+++ Data excerpts +++

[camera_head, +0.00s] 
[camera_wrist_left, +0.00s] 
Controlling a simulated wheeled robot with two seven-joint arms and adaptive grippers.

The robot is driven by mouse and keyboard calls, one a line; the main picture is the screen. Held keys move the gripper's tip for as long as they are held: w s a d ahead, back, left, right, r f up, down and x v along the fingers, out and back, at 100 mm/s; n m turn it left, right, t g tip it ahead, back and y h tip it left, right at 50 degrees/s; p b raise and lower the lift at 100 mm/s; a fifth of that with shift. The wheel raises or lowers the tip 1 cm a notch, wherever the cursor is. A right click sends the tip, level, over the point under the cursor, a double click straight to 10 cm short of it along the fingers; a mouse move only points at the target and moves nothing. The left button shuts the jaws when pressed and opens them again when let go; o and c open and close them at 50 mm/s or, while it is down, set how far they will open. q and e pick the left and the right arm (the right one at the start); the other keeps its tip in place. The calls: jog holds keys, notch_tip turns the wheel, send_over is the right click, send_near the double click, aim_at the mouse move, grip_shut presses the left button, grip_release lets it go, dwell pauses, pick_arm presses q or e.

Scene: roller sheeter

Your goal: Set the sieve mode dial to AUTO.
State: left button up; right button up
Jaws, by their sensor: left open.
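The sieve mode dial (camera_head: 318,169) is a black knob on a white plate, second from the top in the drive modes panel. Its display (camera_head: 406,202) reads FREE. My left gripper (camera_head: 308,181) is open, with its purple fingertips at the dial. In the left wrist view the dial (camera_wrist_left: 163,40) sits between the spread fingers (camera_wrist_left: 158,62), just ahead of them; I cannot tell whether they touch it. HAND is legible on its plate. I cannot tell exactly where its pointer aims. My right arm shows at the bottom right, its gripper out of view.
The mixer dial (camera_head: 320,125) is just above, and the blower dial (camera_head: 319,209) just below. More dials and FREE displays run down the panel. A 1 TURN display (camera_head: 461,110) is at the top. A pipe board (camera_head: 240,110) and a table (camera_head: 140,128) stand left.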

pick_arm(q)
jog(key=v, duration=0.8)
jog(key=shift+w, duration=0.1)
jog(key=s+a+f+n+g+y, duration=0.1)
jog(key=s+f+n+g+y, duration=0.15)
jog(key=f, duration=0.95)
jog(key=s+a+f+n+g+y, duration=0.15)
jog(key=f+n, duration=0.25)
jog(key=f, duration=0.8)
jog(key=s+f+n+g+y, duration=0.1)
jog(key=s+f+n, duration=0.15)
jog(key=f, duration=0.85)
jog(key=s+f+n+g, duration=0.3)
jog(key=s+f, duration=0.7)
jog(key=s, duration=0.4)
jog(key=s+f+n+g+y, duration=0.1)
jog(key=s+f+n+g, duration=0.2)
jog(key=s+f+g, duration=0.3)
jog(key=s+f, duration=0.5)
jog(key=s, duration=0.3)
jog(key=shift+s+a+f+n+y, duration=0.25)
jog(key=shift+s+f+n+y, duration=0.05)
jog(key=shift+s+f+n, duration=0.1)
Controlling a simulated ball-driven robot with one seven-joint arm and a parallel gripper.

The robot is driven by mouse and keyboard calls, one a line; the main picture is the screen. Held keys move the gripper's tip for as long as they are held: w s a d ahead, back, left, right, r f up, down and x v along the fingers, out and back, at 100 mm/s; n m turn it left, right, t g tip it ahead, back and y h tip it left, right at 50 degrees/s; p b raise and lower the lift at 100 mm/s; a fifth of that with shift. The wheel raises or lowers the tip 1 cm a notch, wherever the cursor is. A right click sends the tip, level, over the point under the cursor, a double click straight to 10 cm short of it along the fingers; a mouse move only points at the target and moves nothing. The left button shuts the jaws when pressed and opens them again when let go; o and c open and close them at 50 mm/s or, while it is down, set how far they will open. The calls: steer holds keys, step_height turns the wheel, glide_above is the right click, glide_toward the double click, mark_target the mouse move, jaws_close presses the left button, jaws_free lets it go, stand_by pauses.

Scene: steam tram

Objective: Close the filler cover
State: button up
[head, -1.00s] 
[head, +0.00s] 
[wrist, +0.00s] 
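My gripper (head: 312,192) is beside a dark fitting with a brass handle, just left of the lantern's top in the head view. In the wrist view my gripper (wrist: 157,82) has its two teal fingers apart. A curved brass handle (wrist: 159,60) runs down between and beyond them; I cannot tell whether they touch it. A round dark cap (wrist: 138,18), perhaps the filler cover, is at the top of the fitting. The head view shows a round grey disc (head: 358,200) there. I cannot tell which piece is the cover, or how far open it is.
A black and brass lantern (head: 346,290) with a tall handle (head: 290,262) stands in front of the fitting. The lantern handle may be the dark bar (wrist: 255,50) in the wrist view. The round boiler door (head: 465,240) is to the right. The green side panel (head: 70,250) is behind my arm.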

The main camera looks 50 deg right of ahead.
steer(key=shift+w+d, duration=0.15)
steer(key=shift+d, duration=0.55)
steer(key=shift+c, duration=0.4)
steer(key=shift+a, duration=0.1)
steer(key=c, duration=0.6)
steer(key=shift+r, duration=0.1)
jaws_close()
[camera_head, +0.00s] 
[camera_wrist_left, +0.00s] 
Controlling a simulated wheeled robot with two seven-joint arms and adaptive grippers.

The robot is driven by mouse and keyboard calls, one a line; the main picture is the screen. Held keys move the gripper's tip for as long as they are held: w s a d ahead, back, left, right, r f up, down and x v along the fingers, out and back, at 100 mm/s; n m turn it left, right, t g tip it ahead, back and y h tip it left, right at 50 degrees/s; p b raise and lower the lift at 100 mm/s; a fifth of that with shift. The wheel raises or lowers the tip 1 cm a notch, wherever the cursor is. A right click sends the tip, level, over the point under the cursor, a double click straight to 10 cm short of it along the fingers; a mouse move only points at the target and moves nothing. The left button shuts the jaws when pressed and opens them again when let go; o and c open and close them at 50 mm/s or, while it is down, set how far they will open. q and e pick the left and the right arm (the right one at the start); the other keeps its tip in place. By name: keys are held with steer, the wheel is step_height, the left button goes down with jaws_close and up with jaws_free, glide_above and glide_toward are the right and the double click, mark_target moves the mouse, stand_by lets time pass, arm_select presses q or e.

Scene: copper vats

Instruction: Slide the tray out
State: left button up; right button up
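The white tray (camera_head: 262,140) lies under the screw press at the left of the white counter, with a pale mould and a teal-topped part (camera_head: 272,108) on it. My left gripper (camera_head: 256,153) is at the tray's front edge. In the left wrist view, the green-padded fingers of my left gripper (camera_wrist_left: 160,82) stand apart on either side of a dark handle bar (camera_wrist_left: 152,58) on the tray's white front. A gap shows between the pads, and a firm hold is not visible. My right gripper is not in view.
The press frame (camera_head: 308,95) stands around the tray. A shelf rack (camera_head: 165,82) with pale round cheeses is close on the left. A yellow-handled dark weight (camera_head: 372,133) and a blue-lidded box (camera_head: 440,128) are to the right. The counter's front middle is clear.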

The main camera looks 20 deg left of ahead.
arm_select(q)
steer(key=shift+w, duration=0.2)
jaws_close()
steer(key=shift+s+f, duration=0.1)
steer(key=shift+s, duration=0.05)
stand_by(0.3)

+++

Exercise prompt: Repeat each record exactly, leaving nothing out.

Exercise solution:
[camera_head, +0.00s] 
[camera_wrist_left, +0.00s] 
Controlling a simulated wheeled robot with two seven-joint arms and adaptive grippers.

The robot is driven by mouse and keyboard calls, one a line; the main picture is the screen. Held keys move the gripper's tip for as long as they are held: w s a d ahead, back, left, right, r f up, down and x v along the fingers, out and back, at 100 mm/s; n m turn it left, right, t g tip it ahead, back and y h tip it left, right at 50 degrees/s; p b raise and lower the lift at 100 mm/s; a fifth of that with shift. The wheel raises or lowers the tip 1 cm a notch, wherever the cursor is. A right click sends the tip, level, over the point under the cursor, a double click straight to 10 cm short of it along the fingers; a mouse move only points at the target and moves nothing. The left button shuts the jaws when pressed and opens them again when let go; o and c open and close them at 50 mm/s or, while it is down, set how far they will open. q and e pick the left and the right arm (the right one at the start); the other keeps its tip in place. The calls: jog holds keys, notch_tip turns the wheel, send_over is the right click, send_near the double click, aim_at the mouse move, grip_shut presses the left button, grip_release lets it go, dwell pauses, pick_arm presses q or e.

Scene: roller sheeter

Your goal: Set the sieve mode dial to AUTO.
State: left button up; right button up
Jaws, by their sensor: left open.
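The sieve mode dial (camera_head: 318,169) is a black knob on a white plate, second from the top in the drive modes panel. Its display (camera_head: 406,202) reads FREE. My left gripper (camera_head: 308,181) is open, with its purple fingertips at the dial. In the left wrist view the dial (camera_wrist_left: 163,40) sits between the spread fingers (camera_wrist_left: 158,62), just ahead of them; I cannot tell whether they touch it. HAND is legible on its plate. I cannot tell exactly where its pointer aims. My right arm shows at the bottom right, its gripper out of view.
The mixer dial (camera_head: 320,125) is just above, and the blower dial (camera_head: 319,209) just below. More dials and FREE displays run down the panel. A 1 TURN display (camera_head: 461,110) is at the top. A pipe board (camera_head: 240,110) and a table (camera_head: 140,128) stand left.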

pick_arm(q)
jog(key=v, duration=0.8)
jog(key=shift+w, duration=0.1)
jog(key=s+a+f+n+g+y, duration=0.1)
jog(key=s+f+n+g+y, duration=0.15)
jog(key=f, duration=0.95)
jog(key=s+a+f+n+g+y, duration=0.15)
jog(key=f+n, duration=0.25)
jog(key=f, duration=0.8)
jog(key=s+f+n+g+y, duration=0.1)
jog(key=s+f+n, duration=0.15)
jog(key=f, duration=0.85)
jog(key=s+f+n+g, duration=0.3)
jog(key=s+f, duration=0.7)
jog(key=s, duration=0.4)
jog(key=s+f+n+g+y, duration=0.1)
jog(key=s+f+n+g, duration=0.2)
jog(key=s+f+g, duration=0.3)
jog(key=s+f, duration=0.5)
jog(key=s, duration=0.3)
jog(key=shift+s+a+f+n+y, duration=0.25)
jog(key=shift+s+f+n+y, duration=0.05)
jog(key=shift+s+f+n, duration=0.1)
Controlling a simulated ball-driven robot with one seven-joint arm and a parallel gripper.

The robot is driven by mouse and keyboard calls, one a line; the main picture is the screen. Held keys move the gripper's tip for as long as they are held: w s a d ahead, back, left, right, r f up, down and x v along the fingers, out and back, at 100 mm/s; n m turn it left, right, t g tip it ahead, back and y h tip it left, right at 50 degrees/s; p b raise and lower the lift at 100 mm/s; a fifth of that with shift. The wheel raises or lowers the tip 1 cm a notch, wherever the cursor is. A right click sends the tip, level, over the point under the cursor, a double click straight to 10 cm short of it along the fingers; a mouse move only points at the target and moves nothing. The left button shuts the jaws when pressed and opens them again when let go; o and c open and close them at 50 mm/s or, while it is down, set how far they will open. The calls: steer holds keys, step_height turns the wheel, glide_above is the right click, glide_toward the double click, mark_target the mouse move, jaws_close presses the left button, jaws_free lets it go, stand_by pauses.

Scene: steam tram

Objective: Close the filler cover
State: button up
[head, -1.00s] 
[head, +0.00s] 
[wrist, +0.00s] 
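My gripper (head: 312,192) is beside a dark fitting with a brass handle, just left of the lantern's top in the head view. In the wrist view my gripper (wrist: 157,82) has its two teal fingers apart. A curved brass handle (wrist: 159,60) runs down between and beyond them; I cannot tell whether they touch it. A round dark cap (wrist: 138,18), perhaps the filler cover, is at the top of the fitting. The head view shows a round grey disc (head: 358,200) there. I cannot tell which piece is the cover, or how far open it is.
A black and brass lantern (head: 346,290) with a tall handle (head: 290,262) stands in front of the fitting. The lantern handle may be the dark bar (wrist: 255,50) in the wrist view. The round boiler door (head: 465,240) is to the right. The green side panel (head: 70,250) is behind my arm.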

The main camera looks 50 deg right of ahead.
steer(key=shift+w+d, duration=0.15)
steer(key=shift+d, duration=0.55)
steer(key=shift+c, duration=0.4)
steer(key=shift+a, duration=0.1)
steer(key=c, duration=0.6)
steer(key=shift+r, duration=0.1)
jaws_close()
[camera_head, +0.00s] 
[camera_wrist_left, +0.00s] 
Controlling a simulated wheeled robot with two seven-joint arms and adaptive grippers.

The robot is driven by mouse and keyboard calls, one a line; the main picture is the screen. Held keys move the gripper's tip for as long as they are held: w s a d ahead, back, left, right, r f up, down and x v along the fingers, out and back, at 100 mm/s; n m turn it left, right, t g tip it ahead, back and y h tip it left, right at 50 degrees/s; p b raise and lower the lift at 100 mm/s; a fifth of that with shift. The wheel raises or lowers the tip 1 cm a notch, wherever the cursor is. A right click sends the tip, level, over the point under the cursor, a double click straight to 10 cm short of it along the fingers; a mouse move only points at the target and moves nothing. The left button shuts the jaws when pressed and opens them again when let go; o and c open and close them at 50 mm/s or, while it is down, set how far they will open. q and e pick the left and the right arm (the right one at the start); the other keeps its tip in place. By name: keys are held with steer, the wheel is step_height, the left button goes down with jaws_close and up with jaws_free, glide_above and glide_toward are the right and the double click, mark_target moves the mouse, stand_by lets time pass, arm_select presses q or e.

Scene: copper vats

Instruction: Slide the tray out
State: left button up; right button up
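The white tray (camera_head: 262,140) lies under the screw press at the left of the white counter, with a pale mould and a teal-topped part (camera_head: 272,108) on it. My left gripper (camera_head: 256,153) is at the tray's front edge. In the left wrist view, the green-padded fingers of my left gripper (camera_wrist_left: 160,82) stand apart on either side of a dark handle bar (camera_wrist_left: 152,58) on the tray's white front. A gap shows between the pads, and a firm hold is not visible. My right gripper is not in view.
The press frame (camera_head: 308,95) stands around the tray. A shelf rack (camera_head: 165,82) with pale round cheeses is close on the left. A yellow-handled dark weight (camera_head: 372,133) and a blue-lidded box (camera_head: 440,128) are to the right. The counter's front middle is clear.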

The main camera looks 20 deg left of ahead.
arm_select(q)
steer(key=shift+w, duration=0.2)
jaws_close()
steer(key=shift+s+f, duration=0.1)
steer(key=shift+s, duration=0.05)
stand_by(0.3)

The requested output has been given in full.